The caliphate of the Umayyads (661–750)

  January 23, 2022   Read time 1 min
The caliphate of the Umayyads (661–750)
Under the Umayyad dynasty the centres of power shifted to the lands of ancient Near Eastern culture. Under their first caliph, Muawiya (661–80), Syria – with Damascus as its capital – became for nearly a century the political centre of the empire. From the time of Ali, Kufa in Iraq became the refuge of Shia opposition.

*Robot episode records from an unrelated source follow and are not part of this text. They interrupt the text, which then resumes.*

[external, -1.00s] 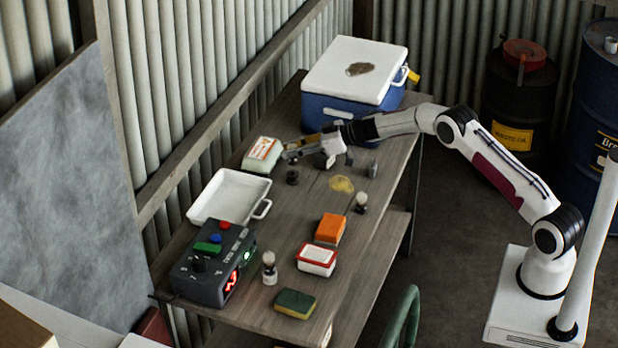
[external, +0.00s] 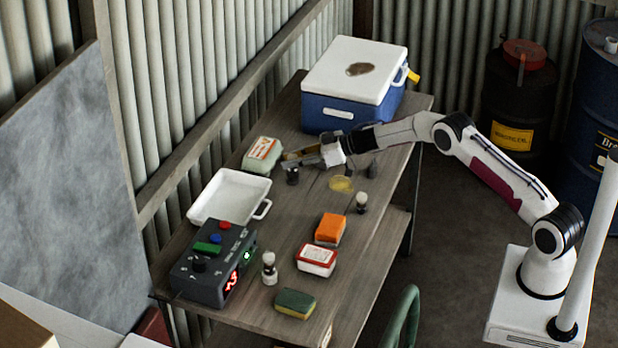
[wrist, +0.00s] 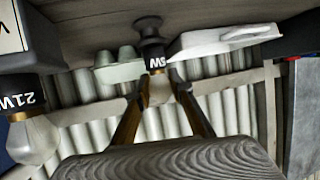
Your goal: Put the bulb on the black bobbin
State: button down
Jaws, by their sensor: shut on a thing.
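My gripper (external: 298,160) is low over the table, at the black bobbin (external: 292,176). In the wrist view my gripper (wrist: 160,88) is shut on a bulb with pale glass (wrist: 159,92) and a dark, lettered base (wrist: 156,62). That view looks inverted, with the tabletop at the top. The black bobbin (wrist: 150,30) lines up with the bulb's base end. I cannot tell whether the base touches the bobbin. The fingers hide the held bulb in the external view.
Another bulb, marked 21W (wrist: 32,135), is close on the left in the wrist view. A blue cooler (external: 322,110) stands behind. A yellow disc (external: 341,184) lies to the right.

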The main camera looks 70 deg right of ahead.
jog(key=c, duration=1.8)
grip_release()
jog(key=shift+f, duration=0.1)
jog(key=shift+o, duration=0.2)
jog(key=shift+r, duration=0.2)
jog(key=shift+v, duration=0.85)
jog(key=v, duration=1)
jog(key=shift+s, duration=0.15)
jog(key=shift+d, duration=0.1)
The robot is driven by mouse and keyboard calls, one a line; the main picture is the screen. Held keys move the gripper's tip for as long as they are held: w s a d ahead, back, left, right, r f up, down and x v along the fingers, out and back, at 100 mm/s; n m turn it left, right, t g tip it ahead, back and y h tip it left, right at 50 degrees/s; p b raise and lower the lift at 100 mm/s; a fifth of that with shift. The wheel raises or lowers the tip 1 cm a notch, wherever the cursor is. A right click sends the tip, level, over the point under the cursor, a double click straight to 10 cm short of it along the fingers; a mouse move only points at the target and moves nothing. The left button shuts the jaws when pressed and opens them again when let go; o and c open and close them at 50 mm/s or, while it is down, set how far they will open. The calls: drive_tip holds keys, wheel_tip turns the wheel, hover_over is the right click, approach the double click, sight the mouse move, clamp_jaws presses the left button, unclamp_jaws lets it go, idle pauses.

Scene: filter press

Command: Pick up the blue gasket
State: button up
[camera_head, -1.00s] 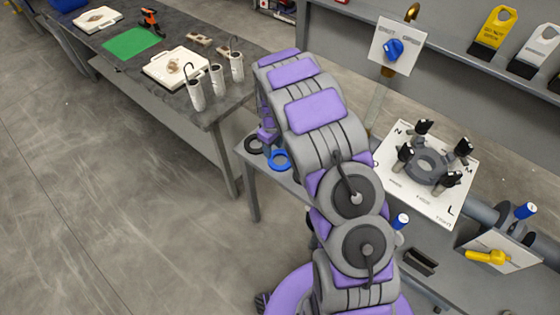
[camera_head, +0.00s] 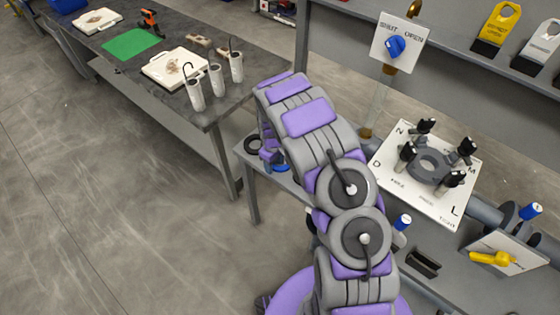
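The blue gasket (camera_head: 281,168) lies on the small grey side table, mostly covered by my gripper and arm; only a bit of its blue rim shows. A black ring (camera_head: 252,144) lies to its left and a little farther back. My gripper (camera_head: 271,158) points down at the gasket, low over the table. Its fingers are largely hidden by my own arm, so I cannot tell whether it is open, shut or touching the gasket.
A long workbench (camera_head: 205,110) with a green mat (camera_head: 130,43), white trays and several white cylinders stands at the left. The filter press plate (camera_head: 425,205) with black knobs is at the right. A blue valve (camera_head: 396,46) is at the back. The floor at left is clear.

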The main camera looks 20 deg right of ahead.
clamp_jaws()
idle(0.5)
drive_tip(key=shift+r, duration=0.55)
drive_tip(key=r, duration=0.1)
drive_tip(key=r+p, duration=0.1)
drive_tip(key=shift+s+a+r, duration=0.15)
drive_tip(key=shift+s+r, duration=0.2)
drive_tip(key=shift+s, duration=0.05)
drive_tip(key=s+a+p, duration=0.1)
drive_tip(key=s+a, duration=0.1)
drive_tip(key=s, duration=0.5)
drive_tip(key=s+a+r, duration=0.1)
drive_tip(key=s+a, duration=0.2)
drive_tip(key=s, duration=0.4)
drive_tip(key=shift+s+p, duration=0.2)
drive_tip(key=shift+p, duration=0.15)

The movement to restore the Meccan aristocracy (the anticaliphate of Abdallah ibn al-Zubayr) and the anarchical forces of the Bedouin led to the second civil war, which was accompanied by epidemics and economic crises (683–92). Supported by the tribes which were settled in Syria, Abd al-Malik (685–705) secured the unity of the Empire. The price was a compromise between the religious ideal of the ‘just’ community and a secular concept of unity. But this compromise allowed the revelation of the Arab Prophet to become a world religion and brought about the intellectual integration of the empire from the Oxus to the Atlantic by means of a pervasive Islamic culture.

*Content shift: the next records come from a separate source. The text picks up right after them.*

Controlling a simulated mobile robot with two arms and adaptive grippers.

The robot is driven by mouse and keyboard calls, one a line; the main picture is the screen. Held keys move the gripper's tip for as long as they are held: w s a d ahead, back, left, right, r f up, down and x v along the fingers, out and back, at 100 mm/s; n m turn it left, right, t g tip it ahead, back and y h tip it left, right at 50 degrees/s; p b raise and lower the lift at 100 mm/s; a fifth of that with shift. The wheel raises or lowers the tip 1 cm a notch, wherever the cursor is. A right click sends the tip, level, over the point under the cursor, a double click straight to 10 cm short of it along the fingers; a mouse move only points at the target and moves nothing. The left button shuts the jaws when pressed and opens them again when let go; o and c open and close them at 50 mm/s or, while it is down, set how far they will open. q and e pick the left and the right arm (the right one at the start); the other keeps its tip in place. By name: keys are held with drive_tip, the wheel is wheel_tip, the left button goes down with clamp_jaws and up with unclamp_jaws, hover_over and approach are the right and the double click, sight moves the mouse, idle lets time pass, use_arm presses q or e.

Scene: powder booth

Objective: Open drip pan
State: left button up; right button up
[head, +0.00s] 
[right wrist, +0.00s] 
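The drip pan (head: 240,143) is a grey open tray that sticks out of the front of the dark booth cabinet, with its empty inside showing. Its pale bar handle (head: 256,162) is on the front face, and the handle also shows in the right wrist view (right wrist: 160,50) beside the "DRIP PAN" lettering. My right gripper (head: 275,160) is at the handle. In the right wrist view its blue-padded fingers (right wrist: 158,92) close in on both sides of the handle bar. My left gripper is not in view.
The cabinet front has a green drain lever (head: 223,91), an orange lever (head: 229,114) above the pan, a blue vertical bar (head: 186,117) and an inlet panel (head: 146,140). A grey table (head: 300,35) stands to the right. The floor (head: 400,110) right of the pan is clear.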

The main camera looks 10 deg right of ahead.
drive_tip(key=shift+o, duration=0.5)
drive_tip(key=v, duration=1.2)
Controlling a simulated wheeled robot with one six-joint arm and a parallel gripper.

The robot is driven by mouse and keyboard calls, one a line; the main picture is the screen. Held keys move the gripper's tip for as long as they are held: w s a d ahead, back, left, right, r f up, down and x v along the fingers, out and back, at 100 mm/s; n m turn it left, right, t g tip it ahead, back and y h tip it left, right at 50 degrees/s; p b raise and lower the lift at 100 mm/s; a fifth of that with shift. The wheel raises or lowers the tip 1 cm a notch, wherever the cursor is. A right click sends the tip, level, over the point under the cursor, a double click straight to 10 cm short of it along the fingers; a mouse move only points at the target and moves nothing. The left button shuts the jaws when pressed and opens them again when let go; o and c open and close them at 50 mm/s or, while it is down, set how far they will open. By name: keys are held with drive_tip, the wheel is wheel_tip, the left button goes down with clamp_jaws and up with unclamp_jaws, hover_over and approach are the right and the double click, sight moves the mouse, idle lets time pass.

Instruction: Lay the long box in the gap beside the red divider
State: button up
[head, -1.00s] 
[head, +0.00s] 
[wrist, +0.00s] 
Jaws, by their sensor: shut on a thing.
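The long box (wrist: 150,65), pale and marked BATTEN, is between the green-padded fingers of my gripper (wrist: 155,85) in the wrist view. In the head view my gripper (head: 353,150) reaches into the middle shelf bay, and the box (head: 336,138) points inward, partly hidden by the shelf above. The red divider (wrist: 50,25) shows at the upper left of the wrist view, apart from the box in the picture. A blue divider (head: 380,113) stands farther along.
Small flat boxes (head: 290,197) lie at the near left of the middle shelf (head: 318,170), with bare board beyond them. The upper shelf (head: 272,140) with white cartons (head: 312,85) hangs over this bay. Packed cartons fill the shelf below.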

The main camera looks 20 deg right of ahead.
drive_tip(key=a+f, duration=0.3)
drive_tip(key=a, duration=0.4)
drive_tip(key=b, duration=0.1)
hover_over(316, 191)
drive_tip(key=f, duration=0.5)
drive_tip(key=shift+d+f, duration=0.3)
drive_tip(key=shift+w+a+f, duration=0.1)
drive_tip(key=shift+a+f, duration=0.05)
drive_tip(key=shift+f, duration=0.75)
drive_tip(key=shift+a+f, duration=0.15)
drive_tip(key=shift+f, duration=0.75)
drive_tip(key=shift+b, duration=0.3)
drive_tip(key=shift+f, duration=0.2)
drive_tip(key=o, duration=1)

Under Abd al-Malik and his successor al-Walid (705–10), strong governors kept strife-torn Iraq under central control. Arab armies completed the conquests in the east and the west, thereby expanding the empire under caliphal control to its greatest size.

Comprehensive governmental reforms established the administrative and financial autonomy of the state after the crisis decade of the civil war. Abd al-Malik ‘arabised’ and unified the chancelleries and the coinage; Umar ibn Abd al-Aziz (717–20) adapted taxation and state economy to circumstances which had changed through the Islamisation and the expansion of land ownership. He was not, however, able to carry through the work of reform before his premature death.

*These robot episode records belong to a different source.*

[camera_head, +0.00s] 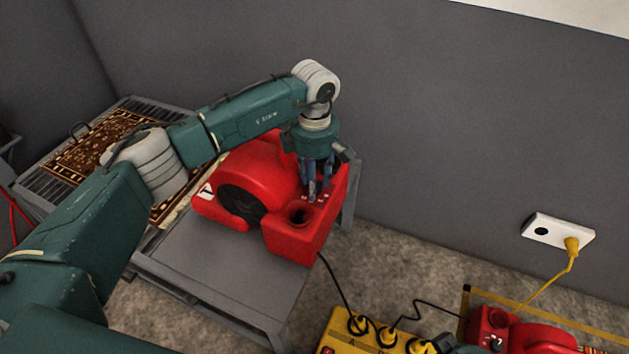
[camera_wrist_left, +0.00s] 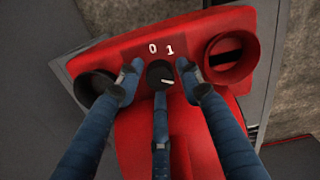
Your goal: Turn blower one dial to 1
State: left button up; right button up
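The red blower (camera_head: 265,165) stands on a grey metal table, with a white label on its side; I cannot read the label surely. In the left wrist view its black dial (camera_wrist_left: 159,72) sits below the white marks 0 and 1 (camera_wrist_left: 161,49). A short white mark shows on the dial's lower right. My left gripper (camera_head: 318,197) points down over the blower's dial end. In the left wrist view its three blue fingers (camera_wrist_left: 160,76) surround the dial, with narrow gaps at the left and right tips. The dial is hidden in the head view. My right gripper is not in view.
Round openings (camera_wrist_left: 231,57) flank the dial. A patterned rug (camera_head: 95,150) lies on a slatted rack at left. A yellow power box (camera_head: 345,335) with plugs and cables, another red blower (camera_head: 540,338) and a wall socket (camera_head: 557,231) are at right. The grey table (camera_head: 220,265) has bare room in front.

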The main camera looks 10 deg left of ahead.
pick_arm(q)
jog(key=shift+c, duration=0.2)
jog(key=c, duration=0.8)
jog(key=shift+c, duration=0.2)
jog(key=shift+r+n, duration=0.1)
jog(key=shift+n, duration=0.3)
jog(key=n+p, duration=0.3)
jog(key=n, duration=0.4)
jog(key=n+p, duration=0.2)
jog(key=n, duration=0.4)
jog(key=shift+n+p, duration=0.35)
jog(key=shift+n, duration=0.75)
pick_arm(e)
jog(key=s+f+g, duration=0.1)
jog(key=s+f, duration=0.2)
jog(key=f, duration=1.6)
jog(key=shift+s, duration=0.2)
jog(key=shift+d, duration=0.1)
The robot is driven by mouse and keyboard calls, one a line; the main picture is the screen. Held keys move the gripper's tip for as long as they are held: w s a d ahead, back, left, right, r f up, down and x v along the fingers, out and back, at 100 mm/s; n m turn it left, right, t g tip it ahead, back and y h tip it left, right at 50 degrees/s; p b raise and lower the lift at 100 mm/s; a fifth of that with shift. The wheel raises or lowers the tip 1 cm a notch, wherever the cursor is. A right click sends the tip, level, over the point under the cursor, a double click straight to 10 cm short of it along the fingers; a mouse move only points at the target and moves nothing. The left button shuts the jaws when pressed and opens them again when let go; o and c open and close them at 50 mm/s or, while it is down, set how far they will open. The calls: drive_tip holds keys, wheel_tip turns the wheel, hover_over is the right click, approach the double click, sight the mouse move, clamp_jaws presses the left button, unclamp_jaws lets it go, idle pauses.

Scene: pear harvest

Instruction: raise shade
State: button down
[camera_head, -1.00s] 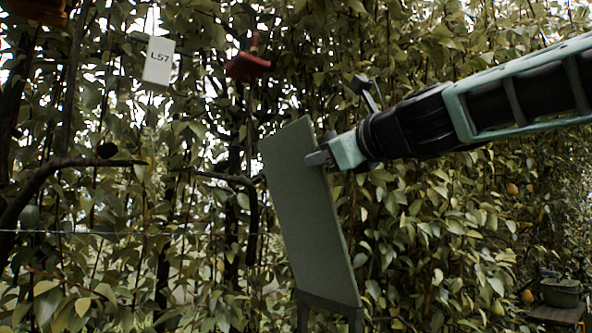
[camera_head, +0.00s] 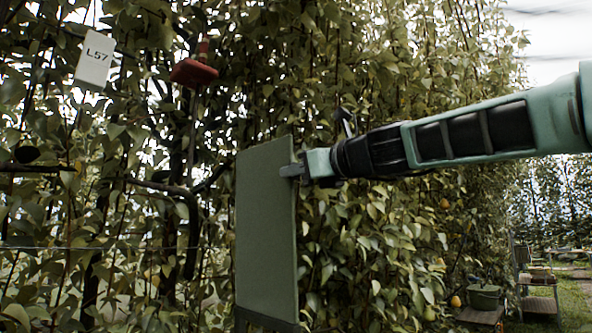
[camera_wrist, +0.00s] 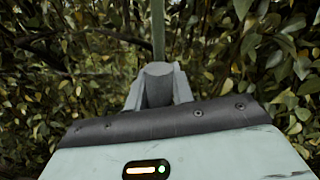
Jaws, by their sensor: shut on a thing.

In the last phase of the Umayyad state, conflict over the legitimacy and ‘justice’ of the regime weakened the solidarity of the Arabs. The strife and the rebellion of the tribes, combined with the many criticisms of the pious, the Kharijites, and the Shia about the secular ‘kingship’ of the dynasty, led to the decline of the Umayyads. They finally came to grief because of conflicts which resulted from the problems of the social assimilation and economic integration of the non-Arabs into the Islamic empire.